All classes that encapsulate XPath functionality in .NET are located in the System.XML.XPath namespace. They provide the XPath parser and evaluation engine that is described in the W3C XML Path Language Version 1.0 Recommendation.

Learning the Syntax

This section discusses the most commonly used XPath syntax constructions. You can find more detailed information about each XPath technology on the Internet (for example, www.w3schools.com/xpath/xpath_syntax.asp).

The main term in XPath is the path of a node in the XML tree. A simple example of a path is companies/company/cell-phones/cell-phone (this example is based on the XML example in Listing 8.2).

An XPath query returns all the nodes that are located by a particular path and can contain wildcards in the path's definition. For example, by using the path companies/*/cell-phones in an XPath query, it would return all nodes that are located in the companies node and all children of this one. Branches in XPath can be defined by using square brackets. The following query returns all cell-phones nodes from the companies node and the child node of this one called company: companies/company[cell-phones].

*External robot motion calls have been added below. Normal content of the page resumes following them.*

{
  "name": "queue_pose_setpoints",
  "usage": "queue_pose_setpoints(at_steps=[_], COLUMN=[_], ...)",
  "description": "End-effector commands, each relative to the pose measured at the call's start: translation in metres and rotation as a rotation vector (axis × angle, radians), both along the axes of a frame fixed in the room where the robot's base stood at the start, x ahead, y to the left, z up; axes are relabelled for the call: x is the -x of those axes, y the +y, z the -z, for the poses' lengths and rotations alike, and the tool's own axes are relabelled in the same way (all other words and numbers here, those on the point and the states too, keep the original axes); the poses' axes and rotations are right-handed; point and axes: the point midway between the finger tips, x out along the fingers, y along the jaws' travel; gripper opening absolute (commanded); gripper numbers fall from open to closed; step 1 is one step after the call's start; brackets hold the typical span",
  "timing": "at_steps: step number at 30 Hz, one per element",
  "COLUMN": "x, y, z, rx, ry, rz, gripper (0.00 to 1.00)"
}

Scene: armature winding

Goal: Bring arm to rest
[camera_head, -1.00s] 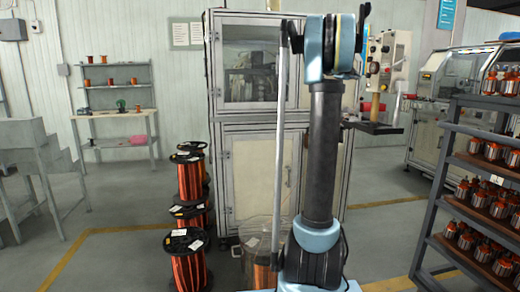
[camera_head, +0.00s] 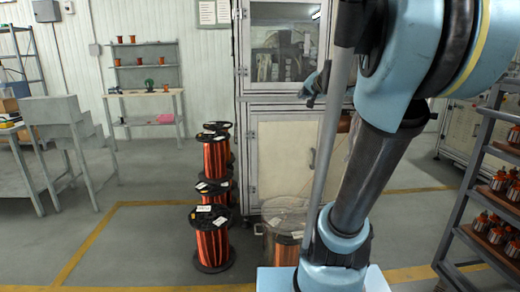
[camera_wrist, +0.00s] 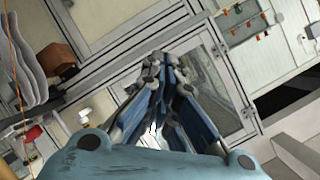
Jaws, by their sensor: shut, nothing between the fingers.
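My arm rises from its pale blue base at the lower middle right of the head view. Its dark link leans to the right, and a large blue joint fills the upper right. My gripper (camera_wrist: 172,62) shows in the wrist view with its blue and grey fingers drawn together and nothing between them. In the head view a small dark part that looks like my gripper (camera_head: 314,86) pokes out left of the arm, in front of the tall cabinet (camera_head: 283,155). I cannot tell there whether it touches the cabinet.
Spools of copper wire (camera_head: 212,240) stand on the floor left of the cabinet. A rack of armatures (camera_head: 470,195) stands close on the right. A grey shelf bench (camera_head: 142,98) is against the back wall. The floor at the front left is clear.

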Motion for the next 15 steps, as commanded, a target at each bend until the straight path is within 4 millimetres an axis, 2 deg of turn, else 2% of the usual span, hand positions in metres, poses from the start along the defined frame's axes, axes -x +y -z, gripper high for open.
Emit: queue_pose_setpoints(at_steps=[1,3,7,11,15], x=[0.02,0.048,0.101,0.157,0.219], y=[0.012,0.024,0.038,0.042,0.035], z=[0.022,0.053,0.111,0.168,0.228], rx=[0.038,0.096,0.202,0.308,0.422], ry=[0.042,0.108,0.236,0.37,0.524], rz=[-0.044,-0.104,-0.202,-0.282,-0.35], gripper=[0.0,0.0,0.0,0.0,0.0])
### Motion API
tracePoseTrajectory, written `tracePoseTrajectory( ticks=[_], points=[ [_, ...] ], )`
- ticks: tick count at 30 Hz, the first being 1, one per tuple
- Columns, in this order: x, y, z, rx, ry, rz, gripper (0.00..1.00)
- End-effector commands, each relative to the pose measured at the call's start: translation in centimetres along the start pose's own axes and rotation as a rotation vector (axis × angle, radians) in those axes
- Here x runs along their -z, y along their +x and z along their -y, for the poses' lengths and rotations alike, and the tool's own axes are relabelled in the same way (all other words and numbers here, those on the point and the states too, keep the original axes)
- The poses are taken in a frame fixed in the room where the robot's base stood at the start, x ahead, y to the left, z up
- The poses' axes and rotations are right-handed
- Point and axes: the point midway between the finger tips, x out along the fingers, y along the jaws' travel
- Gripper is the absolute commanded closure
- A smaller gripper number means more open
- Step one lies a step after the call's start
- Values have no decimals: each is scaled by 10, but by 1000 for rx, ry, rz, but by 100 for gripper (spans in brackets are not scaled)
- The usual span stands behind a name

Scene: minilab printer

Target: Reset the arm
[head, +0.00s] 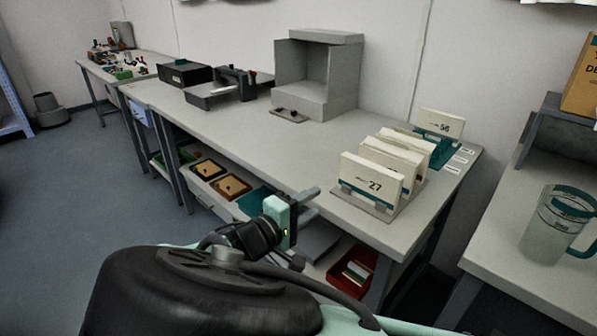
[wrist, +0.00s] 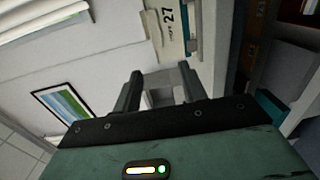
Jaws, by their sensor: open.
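My gripper (head: 310,204) is in front of the long grey table (head: 255,122), near its front edge. Its two fingers point to the right in the head view and stand apart with nothing between them. In the wrist view my gripper (wrist: 160,84) shows both fingers spread, with a pale scene behind the gap. The arm is mine and reaches from the bottom of the head view. The upright white card marked 27 (head: 371,180) stands on the table to the right of my gripper, apart from it. The card also shows in the wrist view (wrist: 170,32).
More white cards (head: 398,158) stand behind the 27 card. A teal holder with card 56 (head: 441,124) is at the table's far right. A grey open box (head: 343,85) stands at the back. A red bin (head: 352,270) sits below. A clear jug (head: 556,225) stands on the right table.

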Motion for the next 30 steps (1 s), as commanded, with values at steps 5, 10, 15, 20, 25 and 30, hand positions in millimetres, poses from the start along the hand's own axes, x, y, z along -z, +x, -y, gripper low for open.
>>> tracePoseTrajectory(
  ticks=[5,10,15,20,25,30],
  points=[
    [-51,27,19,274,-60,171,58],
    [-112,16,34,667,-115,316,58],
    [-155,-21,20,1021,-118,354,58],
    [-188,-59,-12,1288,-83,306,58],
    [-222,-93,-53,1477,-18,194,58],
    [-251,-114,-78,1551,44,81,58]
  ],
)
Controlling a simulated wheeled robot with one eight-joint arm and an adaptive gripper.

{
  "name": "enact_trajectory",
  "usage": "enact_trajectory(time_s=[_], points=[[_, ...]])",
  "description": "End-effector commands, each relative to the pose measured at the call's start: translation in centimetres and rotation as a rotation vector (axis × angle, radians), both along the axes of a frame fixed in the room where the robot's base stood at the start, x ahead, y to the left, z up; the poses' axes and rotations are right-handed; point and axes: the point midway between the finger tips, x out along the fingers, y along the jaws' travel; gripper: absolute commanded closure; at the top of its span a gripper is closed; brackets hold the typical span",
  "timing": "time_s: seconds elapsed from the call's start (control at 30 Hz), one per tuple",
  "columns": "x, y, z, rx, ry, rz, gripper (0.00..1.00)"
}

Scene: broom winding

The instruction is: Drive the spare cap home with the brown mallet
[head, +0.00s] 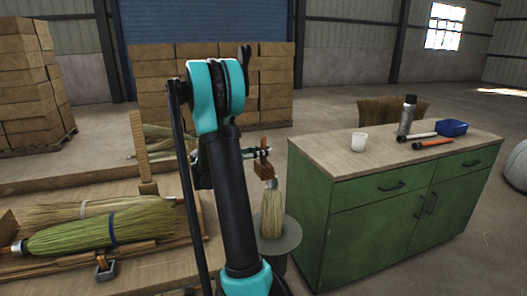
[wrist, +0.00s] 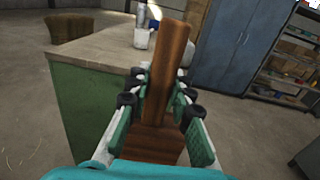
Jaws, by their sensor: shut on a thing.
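My gripper (head: 257,152) is shut on the brown mallet's handle. The mallet (head: 264,170) hangs with its handle up and its block-like head down. In the wrist view the mallet (wrist: 171,75) runs between the green-padded fingers (wrist: 160,98). Directly below the head, in the head view, a straw broom head (head: 272,212) stands bristles down on a round grey stand (head: 292,236). A small silvery cap (head: 271,184) shows at its top, just under the mallet; I cannot tell whether they touch. The wrist view does not show the cap.
A green cabinet (head: 350,215) stands close on the right, with a white cup (head: 358,142), a spray can (head: 407,115), a blue tray (head: 453,127) and orange-handled tool (head: 432,143). A wooden bench on the left holds a green broom (head: 100,230). Boxes stack behind.

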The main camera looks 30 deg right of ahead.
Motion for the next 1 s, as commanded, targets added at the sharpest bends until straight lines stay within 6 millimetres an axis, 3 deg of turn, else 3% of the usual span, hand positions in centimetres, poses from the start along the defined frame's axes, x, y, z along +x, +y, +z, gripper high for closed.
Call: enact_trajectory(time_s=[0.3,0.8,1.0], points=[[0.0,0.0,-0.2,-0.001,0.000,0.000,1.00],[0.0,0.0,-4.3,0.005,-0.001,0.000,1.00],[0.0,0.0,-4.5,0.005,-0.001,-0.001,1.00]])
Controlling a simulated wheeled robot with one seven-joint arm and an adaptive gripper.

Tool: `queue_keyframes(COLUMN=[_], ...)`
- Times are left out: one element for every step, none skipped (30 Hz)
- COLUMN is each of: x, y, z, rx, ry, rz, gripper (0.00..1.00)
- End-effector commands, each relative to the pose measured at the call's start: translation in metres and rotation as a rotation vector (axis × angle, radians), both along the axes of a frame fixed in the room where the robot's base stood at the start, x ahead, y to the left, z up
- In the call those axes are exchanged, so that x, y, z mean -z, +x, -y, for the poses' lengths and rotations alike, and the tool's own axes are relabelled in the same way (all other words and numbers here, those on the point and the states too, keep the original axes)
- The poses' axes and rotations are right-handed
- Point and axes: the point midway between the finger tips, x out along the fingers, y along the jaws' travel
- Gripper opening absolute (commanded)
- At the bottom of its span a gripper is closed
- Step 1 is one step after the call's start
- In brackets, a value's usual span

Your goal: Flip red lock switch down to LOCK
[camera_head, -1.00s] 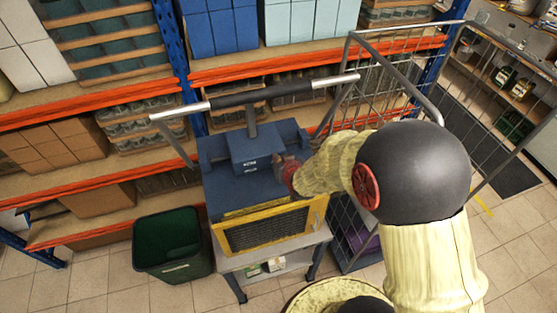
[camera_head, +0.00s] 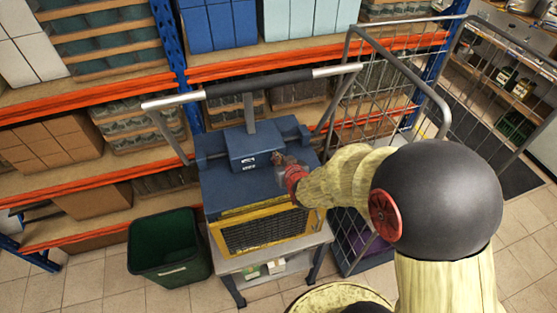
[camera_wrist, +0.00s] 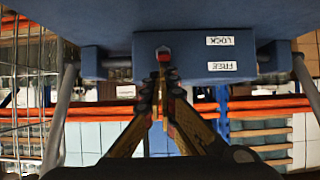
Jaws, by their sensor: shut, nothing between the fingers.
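A blue machine head (camera_head: 255,148) stands on the cabinet in the head view, with two white labels on its front. The wrist view is upside down and shows this blue box (camera_wrist: 200,48) with the LOCK label (camera_wrist: 219,41) and the FREE label (camera_wrist: 222,66). The small red switch (camera_wrist: 163,54) sits beside these labels. My gripper (camera_wrist: 165,74) is shut and empty, its tips right at the switch; I cannot tell whether they touch it. In the head view my gripper (camera_head: 278,159) is at the box's right front edge. The switch is hidden there.
A long bar handle (camera_head: 255,88) rises above the machine. A yellow-framed grille (camera_head: 265,232) is at the front. A green bin (camera_head: 165,245) stands left, a wire cage trolley (camera_head: 400,75) right, and loaded shelves behind. Floor is free in front of the bin.

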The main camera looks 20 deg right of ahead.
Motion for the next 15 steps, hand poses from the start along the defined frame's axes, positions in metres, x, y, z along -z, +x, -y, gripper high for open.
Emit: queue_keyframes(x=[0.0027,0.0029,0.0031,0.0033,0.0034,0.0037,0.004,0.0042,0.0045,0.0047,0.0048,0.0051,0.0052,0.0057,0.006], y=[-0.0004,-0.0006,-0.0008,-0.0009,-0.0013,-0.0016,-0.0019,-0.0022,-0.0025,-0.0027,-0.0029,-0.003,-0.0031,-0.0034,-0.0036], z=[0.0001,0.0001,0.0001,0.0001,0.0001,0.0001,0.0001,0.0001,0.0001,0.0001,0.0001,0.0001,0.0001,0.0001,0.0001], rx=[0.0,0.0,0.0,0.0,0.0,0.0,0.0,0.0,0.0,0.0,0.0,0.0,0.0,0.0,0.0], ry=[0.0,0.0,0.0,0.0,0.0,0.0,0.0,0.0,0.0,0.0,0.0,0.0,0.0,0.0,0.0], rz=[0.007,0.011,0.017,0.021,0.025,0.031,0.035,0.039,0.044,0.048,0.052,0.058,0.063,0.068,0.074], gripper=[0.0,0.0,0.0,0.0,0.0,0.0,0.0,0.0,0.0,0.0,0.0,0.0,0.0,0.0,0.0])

In addition, you can use the equals operator in a query; for example, companies/company/cell-phones[cell-phones='Some Description']. This query returns all cell phones that have a description equal to 'Some Description'.

NOTE

Notice that comparison operators can be used only inside square brackets.

Attributes in the query should be defined with the @ character before the name of the attribute. The following example returns all cell phones with the name MC60: companies/company/cell-phones/cell-phone[@name='MC60'].

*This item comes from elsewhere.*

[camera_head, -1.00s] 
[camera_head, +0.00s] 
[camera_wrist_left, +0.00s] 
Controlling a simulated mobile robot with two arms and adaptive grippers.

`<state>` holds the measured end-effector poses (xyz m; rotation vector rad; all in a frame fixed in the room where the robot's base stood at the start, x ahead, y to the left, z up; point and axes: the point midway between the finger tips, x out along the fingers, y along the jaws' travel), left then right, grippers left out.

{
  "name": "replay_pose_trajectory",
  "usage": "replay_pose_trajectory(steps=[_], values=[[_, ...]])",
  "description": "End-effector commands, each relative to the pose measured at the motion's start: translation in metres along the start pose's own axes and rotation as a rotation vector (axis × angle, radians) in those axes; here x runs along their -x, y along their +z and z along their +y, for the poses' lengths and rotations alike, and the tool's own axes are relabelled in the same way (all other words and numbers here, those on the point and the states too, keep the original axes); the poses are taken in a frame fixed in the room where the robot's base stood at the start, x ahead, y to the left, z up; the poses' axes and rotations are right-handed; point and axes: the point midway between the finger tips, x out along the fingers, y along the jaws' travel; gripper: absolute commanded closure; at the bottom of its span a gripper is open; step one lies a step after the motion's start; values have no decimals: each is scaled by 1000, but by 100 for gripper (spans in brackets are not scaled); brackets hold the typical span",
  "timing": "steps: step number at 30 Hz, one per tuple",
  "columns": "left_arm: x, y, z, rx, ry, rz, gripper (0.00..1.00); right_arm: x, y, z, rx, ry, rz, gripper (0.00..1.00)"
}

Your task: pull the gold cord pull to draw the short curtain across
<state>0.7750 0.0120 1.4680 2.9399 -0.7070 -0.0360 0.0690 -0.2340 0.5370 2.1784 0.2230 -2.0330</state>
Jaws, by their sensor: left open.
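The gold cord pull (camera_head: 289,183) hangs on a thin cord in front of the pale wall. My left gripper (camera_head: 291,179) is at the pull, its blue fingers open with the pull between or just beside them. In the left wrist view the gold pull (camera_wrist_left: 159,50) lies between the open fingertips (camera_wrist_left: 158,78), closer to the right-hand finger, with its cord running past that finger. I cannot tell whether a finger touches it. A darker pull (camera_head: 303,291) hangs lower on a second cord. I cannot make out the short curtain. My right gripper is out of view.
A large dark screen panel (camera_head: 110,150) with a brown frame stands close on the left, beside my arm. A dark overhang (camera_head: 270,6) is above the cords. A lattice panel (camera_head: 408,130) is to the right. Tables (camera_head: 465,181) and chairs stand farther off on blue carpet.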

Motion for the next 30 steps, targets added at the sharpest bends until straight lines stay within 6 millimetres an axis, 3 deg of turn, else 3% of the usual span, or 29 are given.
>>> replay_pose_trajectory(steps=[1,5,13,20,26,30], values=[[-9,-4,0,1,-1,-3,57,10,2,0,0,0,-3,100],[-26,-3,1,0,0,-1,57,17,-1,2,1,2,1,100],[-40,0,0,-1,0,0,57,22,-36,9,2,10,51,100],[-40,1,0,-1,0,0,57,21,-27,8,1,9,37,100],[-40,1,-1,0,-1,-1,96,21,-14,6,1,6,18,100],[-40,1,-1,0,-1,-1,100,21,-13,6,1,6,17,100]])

The following list contains all of the operators and wildcards that are predefined in XPath:

/ Selects child nodes from the collection that is located at the left side of it. If using it at the beginning of the query, the search will be performed from the root node.
// Recursive search. It selects a node in any depth. If using it at the beginning of query, the recursive search will be performed from the root node.
. The current context.
* Wildcard that selects all elements (ignores the name of element).
@ Attribute (prefix of attribute's name). If the name of the attribute is not set, the search will return all attributes.
: Namespaces separator. It separates namespace's prefix from the name of the element or attribute.
( ) Groups operation for obvious setting of sequence.
[ ] Applies a filter. Also used as an index of collections.
+ Addition.
- Subtraction.
Div Division (according to IEEE 754).
* Multiplication.
Mod Returns remainder from division.

Filtering Nodes

As previously described, square brackets can be used for filtering nodes: [pattern]. The pattern located inside the brackets is very similar to the SQL statement WHERE. The filter could be applied to all elements in the collection and return only nodes that correspond to it. You could apply several filters on one level of query. You are not allowed to use empty filters. Filters are always applied for the node in the current context. So, the following example returns all companies with the child node cell-phones: /companies/company[cell-phones]. Also you could use . instead of the name of the context node: /companies/company/cell-phones/cell-phone[.='Some Value'].

If the filter should return not only one element, you could use the keyword any or all. If you are not using it, the filter will return only the first element that corresponds to the filter.

Filters could contain Boolean expressions, comparison expressions, and appellation expressions. The following list contains the set of operators that can be used in filters:

and Logical AND
or Logical OR
not() Negation
= Equality
!= Inequality
< Less than
<= Less than or equal to
> Greater than
>= Greater than or equal to
| Union; returns the union of two sets of nodes

The following is the order of priority for each operator:

() Grouping
[] Filtering
/ and // path
<, <=, >, >= Comparison
=, != Comparison
| union
not() Boolean negation
and Boolean AND
or Boolean OR

NOTE

Notice that all operators are case sensitive. This means that each operator is very similar to its meaning in SQL.